■ **Supplied material**

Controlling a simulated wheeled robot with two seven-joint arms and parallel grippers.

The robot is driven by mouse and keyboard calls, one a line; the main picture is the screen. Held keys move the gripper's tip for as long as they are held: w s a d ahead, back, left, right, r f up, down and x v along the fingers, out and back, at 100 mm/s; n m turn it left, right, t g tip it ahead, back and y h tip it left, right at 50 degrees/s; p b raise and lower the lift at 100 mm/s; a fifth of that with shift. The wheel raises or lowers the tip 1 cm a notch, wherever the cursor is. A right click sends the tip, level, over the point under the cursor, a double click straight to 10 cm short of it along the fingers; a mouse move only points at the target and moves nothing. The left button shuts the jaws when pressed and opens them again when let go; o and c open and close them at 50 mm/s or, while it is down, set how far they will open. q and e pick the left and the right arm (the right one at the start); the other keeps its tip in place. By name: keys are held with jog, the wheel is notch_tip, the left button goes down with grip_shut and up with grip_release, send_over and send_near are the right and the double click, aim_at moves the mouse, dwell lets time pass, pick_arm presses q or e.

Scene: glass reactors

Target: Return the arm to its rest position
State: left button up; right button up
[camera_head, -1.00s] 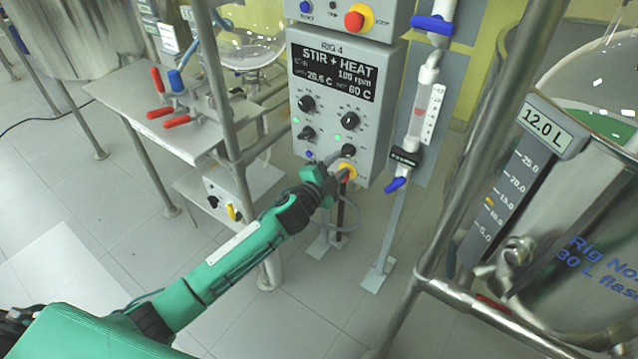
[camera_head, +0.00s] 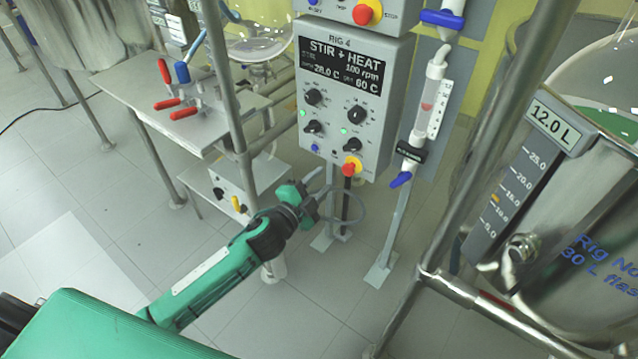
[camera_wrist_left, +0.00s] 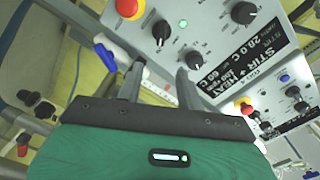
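My green left arm (camera_head: 205,285) comes in from the lower left of the head view. Its left gripper (camera_head: 310,203) is in front of and below the Rig 4 control box (camera_head: 348,95), apart from it. In the left wrist view the two fingers of the left gripper (camera_wrist_left: 160,82) stand apart with nothing held between them. The box's panel (camera_wrist_left: 215,45) lies beyond them there. The display reads STIR + HEAT, 100 rpm, 28.0 C and 60 C. My right gripper is not in clear view.
A steel flask stand with a 12.0 L scale (camera_head: 515,180) is on the right. A blue-handled valve column (camera_head: 425,115) stands beside the box. A metal table (camera_head: 130,88) with red-handled clamps is at the left. A steel post (camera_head: 222,80) rises left of the box. Floor below is open.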

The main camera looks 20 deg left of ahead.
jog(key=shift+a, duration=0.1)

■ **Exercise task**
All of the lines above should be retyped precisely, apart from the pictures.

■ **Correct output**
Controlling a simulated wheeled robot with two seven-joint arms and parallel grippers.

The robot is driven by mouse and keyboard calls, one a line; the main picture is the screen. Held keys move the gripper's tip for as long as they are held: w s a d ahead, back, left, right, r f up, down and x v along the fingers, out and back, at 100 mm/s; n m turn it left, right, t g tip it ahead, back and y h tip it left, right at 50 degrees/s; p b raise and lower the lift at 100 mm/s; a fifth of that with shift. The wheel raises or lowers the tip 1 cm a notch, wherever the cursor is. A right click sends the tip, level, over the point under the cursor, a double click straight to 10 cm short of it along the fingers; a mouse move only points at the target and moves nothing. The left button shuts the jaws when pressed and opens them again when let go; o and c open and close them at 50 mm/s or, while it is down, set how far they will open. q and e pick the left and the right arm (the right one at the start); the other keeps its tip in place. By name: keys are held with jog, the wheel is notch_tip, the left button goes down with grip_shut and up with grip_release, send_over and send_near are the right and the double click, aim_at moves the mouse, dwell lets time pass, pick_arm presses q or e.

Scene: glass reactors

Target: Return the arm to its rest position
State: left button up; right button up
[camera_head, -1.00s] 
[camera_head, +0.00s] 
[camera_wrist_left, +0.00s] 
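My green left arm (camera_head: 205,285) comes in from the lower left of the head view. Its left gripper (camera_head: 310,203) is in front of and below the Rig 4 control box (camera_head: 348,95), apart from it. In the left wrist view the two fingers of the left gripper (camera_wrist_left: 160,82) stand apart with nothing held between them. The box's panel (camera_wrist_left: 215,45) lies beyond them there. The display reads STIR + HEAT, 100 rpm, 28.0 C and 60 C. My right gripper is not in clear view.
A steel flask stand with a 12.0 L scale (camera_head: 515,180) is on the right. A blue-handled valve column (camera_head: 425,115) stands beside the box. A metal table (camera_head: 130,88) with red-handled clamps is at the left. A steel post (camera_head: 222,80) rises left of the box. Floor below is open.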

The main camera looks 20 deg left of ahead.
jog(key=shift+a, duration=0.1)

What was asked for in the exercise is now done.